- Problem to solve
Retype, with no alterations, every line between the one containing "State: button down" and the one containing "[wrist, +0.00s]", counting both of those lines too. Pictures are to be left out.

- Data segment

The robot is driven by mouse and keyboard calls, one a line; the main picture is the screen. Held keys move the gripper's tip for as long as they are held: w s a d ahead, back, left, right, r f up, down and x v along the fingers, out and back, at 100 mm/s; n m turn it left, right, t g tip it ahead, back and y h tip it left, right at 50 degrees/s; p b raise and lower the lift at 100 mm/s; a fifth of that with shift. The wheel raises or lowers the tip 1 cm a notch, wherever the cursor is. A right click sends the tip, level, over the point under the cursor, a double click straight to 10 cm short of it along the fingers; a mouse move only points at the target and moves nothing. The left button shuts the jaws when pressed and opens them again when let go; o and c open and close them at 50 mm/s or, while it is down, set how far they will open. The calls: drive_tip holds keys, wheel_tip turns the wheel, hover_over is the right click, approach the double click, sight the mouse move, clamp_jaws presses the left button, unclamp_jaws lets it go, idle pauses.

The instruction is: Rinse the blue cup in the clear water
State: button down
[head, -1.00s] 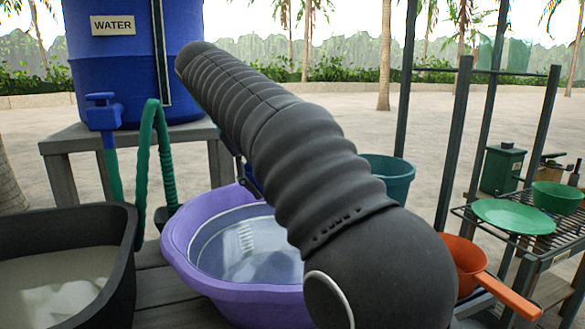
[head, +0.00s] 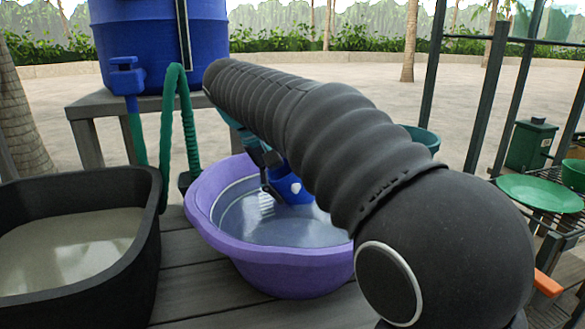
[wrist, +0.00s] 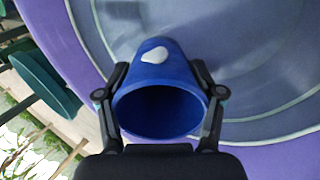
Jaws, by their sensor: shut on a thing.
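The blue cup (head: 291,188) is over the purple basin (head: 207,223), which holds clear water (head: 275,238). My gripper (wrist: 158,76) is shut on the cup, with one finger on each side. In the wrist view the cup (wrist: 153,75) shows its dark open mouth towards the camera and a pale patch on its outer wall. In the head view the cup is tilted, with its lower end at or just above the water; I cannot tell whether it touches. My arm hides part of the basin's right side.
A black tub (head: 148,240) of cloudy water stands left of the basin. A blue water barrel (head: 150,40) with a tap and green hose (head: 167,130) is behind. A rack with a green plate (head: 540,193) is at right. A teal bucket (head: 422,138) is behind my arm.

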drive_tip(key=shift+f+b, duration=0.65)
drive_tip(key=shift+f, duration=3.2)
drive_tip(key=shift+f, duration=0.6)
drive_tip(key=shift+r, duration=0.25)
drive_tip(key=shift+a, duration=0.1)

- Task response
State: button down
[head, -1.00s] 
[head, +0.00s] 
[wrist, +0.00s] 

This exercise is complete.